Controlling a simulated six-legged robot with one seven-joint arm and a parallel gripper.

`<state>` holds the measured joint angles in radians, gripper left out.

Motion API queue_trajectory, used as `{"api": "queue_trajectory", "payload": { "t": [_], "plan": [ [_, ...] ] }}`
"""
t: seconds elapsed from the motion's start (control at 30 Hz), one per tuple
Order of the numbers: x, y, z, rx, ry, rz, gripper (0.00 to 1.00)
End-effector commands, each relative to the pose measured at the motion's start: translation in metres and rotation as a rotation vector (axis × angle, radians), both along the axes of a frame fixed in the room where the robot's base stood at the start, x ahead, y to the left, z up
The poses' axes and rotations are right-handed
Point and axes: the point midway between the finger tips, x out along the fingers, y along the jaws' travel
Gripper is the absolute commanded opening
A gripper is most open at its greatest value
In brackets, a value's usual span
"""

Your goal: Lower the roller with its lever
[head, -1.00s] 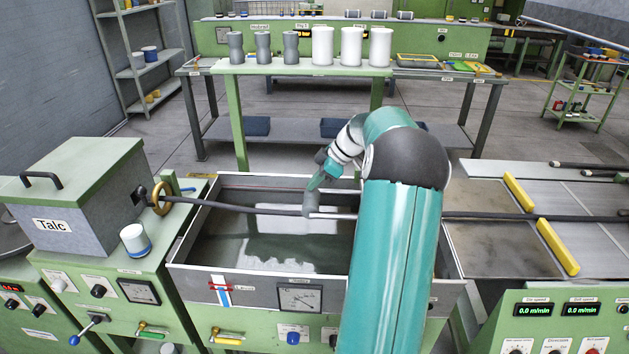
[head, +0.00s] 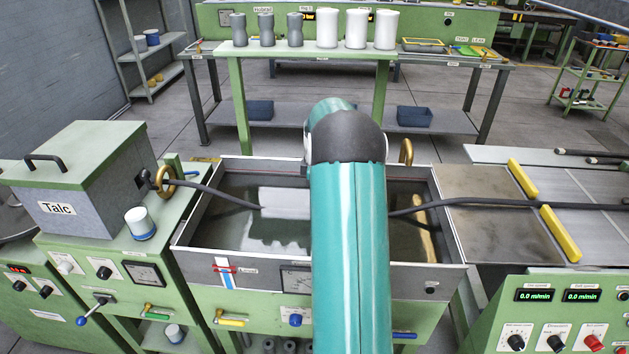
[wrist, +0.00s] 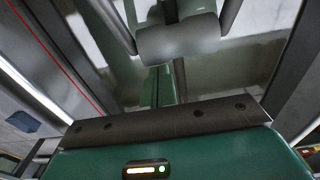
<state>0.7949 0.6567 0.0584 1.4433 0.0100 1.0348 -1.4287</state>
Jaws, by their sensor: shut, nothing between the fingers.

+ + + + + + +

■ Exercise goal ■
Gather up the lines that contain the word "between".

■ Exercise answer ■
Point and axes: the point midway between the finger tips, x out along the fingers, y along the jaws' travel
Jaws, by their sensor: shut, nothing between the fingers.

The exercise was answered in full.